- _Problem description_: Within the material below, transcribe exactly the lines from the one holding "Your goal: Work" through the one holding "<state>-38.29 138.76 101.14", keeping both ends and skipping the rest.

- _Records supplied_:
━━━

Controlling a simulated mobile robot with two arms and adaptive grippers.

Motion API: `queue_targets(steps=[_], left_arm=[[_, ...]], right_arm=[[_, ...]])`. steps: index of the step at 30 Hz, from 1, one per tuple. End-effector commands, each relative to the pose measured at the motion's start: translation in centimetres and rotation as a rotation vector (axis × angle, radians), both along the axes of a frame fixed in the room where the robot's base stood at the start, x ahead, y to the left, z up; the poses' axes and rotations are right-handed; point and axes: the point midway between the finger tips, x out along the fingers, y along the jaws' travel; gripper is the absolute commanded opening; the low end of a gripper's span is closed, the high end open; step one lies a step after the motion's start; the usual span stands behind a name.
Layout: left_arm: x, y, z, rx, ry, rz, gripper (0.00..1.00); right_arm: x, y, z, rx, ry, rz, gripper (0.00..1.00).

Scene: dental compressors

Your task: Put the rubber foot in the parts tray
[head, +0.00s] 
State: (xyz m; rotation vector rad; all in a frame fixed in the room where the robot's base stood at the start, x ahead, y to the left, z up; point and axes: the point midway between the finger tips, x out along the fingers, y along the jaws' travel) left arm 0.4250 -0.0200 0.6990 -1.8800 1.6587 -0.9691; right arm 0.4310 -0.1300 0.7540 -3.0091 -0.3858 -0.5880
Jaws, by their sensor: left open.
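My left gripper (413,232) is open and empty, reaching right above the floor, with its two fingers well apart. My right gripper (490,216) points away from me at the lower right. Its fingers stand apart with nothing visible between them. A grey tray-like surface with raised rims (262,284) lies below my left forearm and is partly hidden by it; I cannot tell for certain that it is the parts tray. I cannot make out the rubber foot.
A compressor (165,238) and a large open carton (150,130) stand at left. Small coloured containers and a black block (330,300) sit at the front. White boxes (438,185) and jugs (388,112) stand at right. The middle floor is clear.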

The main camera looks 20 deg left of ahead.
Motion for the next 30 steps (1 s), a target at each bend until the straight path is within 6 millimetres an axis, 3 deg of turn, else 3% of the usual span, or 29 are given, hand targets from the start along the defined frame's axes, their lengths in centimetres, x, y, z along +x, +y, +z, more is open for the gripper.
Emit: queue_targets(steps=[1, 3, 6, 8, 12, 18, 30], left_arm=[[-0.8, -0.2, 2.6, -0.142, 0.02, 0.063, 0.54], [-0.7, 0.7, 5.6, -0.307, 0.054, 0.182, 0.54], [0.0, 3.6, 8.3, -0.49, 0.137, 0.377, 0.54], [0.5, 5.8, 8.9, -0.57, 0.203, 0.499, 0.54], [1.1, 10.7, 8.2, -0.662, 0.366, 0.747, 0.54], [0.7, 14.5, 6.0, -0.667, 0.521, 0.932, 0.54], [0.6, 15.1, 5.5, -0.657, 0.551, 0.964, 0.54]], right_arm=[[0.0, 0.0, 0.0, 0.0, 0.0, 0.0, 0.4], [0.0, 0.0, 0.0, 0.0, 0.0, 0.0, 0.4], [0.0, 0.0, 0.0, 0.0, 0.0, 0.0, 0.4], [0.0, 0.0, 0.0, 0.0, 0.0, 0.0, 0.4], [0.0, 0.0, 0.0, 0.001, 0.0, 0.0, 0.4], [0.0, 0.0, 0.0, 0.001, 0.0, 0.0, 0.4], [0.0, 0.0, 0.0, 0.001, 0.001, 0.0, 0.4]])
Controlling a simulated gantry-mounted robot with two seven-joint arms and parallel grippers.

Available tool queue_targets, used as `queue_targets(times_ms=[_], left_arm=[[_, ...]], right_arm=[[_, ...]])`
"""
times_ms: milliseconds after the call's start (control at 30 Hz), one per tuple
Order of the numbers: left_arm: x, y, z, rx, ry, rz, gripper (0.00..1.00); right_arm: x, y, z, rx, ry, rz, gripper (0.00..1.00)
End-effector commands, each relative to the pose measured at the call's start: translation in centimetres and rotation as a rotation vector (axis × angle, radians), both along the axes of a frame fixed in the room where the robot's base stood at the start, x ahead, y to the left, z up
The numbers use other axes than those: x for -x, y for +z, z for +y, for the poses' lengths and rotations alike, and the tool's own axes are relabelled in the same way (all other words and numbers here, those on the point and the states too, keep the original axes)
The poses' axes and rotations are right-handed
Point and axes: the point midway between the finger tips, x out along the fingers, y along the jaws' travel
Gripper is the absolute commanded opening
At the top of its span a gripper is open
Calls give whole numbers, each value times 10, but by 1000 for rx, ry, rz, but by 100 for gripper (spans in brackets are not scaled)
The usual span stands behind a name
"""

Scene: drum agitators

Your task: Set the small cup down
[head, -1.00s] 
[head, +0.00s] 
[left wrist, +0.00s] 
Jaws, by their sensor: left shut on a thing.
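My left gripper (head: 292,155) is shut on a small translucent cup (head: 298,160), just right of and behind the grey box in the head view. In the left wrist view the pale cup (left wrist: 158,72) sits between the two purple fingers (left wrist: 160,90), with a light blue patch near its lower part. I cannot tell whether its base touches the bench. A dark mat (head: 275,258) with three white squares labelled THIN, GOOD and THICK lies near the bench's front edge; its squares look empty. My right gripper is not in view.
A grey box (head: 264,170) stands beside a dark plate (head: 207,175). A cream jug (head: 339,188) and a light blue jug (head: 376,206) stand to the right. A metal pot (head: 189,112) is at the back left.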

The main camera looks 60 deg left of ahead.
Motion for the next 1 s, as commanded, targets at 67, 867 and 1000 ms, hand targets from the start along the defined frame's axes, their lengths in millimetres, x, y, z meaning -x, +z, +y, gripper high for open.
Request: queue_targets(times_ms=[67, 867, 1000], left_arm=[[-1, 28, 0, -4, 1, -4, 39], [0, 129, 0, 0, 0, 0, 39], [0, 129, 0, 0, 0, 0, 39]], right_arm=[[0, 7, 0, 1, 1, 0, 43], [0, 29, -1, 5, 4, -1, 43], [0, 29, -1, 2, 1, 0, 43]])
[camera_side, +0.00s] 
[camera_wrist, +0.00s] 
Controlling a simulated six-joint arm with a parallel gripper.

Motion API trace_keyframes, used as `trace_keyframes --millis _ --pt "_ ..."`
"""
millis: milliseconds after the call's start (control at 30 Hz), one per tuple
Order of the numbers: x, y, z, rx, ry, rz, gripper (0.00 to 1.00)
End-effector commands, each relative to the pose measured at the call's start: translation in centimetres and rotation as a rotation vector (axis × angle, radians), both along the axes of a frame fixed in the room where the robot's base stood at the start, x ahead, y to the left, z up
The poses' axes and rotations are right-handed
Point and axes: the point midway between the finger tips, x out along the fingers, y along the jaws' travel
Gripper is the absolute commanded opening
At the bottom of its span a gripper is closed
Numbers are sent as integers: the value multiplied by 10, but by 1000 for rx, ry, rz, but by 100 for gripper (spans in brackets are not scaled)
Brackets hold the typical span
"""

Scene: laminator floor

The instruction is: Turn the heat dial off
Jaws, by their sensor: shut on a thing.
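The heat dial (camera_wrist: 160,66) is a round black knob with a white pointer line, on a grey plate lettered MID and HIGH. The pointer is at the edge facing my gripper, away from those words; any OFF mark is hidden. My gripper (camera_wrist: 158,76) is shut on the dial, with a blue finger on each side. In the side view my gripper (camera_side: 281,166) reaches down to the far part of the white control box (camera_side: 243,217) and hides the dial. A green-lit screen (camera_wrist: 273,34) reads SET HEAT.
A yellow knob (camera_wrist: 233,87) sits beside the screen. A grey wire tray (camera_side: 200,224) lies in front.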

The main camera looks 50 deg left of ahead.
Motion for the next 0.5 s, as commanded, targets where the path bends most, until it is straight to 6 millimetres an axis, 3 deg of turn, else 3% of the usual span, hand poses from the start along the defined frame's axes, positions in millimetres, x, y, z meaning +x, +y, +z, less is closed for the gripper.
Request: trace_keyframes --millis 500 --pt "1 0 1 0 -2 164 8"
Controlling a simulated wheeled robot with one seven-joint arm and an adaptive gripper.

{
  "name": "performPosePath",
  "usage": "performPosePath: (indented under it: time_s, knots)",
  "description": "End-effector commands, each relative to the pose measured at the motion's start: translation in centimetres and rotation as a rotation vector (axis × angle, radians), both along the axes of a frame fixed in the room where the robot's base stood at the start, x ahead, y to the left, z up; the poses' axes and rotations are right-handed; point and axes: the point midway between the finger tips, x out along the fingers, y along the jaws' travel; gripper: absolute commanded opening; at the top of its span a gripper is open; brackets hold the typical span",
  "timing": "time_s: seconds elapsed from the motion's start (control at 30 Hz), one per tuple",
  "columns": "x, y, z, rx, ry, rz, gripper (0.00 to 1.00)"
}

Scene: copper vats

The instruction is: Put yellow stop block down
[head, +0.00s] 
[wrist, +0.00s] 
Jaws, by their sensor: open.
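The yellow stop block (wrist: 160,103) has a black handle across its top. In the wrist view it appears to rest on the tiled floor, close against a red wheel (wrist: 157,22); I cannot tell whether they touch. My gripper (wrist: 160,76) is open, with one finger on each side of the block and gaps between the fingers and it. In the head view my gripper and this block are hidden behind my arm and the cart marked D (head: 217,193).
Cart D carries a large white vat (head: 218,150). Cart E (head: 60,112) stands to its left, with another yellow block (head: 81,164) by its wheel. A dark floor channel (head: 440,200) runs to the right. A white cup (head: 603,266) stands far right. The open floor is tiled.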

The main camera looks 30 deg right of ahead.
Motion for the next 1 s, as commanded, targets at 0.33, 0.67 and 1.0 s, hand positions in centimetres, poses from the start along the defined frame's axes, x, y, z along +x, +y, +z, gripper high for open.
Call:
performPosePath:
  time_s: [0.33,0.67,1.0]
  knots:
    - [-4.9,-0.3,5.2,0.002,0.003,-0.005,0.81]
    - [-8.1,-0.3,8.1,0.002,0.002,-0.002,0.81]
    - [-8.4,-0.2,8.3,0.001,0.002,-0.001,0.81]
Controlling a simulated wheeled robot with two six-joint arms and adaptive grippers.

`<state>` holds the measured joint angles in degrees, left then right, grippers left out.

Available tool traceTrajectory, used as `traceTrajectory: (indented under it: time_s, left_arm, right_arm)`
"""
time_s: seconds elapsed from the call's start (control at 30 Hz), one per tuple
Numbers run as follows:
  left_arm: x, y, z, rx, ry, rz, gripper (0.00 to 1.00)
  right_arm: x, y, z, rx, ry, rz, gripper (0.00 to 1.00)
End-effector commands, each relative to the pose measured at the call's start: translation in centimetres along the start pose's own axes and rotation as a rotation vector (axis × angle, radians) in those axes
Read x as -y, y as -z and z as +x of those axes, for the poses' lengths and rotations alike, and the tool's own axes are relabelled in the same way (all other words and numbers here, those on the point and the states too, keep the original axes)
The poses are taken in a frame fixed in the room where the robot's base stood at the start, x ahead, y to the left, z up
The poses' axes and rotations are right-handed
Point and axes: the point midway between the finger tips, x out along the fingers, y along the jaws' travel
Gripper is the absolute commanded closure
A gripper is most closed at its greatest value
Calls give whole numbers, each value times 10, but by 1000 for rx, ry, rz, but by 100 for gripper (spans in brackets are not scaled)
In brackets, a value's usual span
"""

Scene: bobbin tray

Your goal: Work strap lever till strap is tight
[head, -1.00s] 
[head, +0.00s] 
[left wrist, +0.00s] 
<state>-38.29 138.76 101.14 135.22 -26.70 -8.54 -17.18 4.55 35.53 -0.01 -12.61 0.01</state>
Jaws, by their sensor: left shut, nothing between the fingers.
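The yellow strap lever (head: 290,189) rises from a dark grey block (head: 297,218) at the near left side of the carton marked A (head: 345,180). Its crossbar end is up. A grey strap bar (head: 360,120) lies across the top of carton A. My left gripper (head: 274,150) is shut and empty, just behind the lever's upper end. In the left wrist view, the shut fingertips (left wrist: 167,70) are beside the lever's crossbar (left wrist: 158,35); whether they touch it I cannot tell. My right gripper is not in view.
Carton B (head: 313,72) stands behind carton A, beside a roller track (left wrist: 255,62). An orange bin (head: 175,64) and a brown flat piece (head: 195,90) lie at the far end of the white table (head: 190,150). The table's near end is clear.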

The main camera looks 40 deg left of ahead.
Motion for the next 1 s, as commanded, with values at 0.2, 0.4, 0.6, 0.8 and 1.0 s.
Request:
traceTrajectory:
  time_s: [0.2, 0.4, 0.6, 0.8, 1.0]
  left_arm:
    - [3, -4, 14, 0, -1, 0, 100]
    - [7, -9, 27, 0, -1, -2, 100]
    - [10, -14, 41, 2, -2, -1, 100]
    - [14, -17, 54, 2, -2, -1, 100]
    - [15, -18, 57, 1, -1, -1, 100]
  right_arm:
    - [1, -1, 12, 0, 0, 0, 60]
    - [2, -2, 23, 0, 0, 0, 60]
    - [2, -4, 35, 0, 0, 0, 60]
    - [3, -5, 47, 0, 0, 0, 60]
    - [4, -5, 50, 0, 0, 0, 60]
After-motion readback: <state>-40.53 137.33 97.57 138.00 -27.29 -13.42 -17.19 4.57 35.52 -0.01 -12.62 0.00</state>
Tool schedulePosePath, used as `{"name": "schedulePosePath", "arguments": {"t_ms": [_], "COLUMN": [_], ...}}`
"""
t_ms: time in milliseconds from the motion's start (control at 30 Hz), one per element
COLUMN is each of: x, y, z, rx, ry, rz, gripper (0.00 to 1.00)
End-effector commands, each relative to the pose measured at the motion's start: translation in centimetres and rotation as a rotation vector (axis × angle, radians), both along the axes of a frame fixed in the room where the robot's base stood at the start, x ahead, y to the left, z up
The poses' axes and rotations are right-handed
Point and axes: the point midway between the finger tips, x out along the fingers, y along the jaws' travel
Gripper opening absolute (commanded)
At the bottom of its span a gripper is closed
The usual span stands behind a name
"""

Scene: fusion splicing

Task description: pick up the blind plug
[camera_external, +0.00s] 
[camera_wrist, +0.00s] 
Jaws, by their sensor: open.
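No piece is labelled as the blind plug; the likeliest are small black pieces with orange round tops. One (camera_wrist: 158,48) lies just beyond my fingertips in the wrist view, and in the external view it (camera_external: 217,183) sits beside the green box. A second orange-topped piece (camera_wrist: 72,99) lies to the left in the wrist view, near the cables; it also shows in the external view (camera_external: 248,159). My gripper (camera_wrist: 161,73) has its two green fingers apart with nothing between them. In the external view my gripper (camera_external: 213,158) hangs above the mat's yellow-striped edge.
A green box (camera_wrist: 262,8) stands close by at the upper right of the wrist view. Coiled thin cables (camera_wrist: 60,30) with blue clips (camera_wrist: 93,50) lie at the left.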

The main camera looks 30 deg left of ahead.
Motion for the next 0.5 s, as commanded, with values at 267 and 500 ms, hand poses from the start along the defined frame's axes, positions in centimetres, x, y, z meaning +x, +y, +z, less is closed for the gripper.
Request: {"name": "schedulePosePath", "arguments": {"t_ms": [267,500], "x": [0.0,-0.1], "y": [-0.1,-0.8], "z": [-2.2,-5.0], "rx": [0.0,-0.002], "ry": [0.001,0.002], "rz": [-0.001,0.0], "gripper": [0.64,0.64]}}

━━━

- _Correct output_:
Your goal: Work strap lever till strap is tight
[head, -1.00s] 
[head, +0.00s] 
[left wrist, +0.00s] 
<state>-38.29 138.76 101.14 135.22 -26.70 -8.54 -17.18 4.55 35.53 -0.01 -12.61 0.01</state>

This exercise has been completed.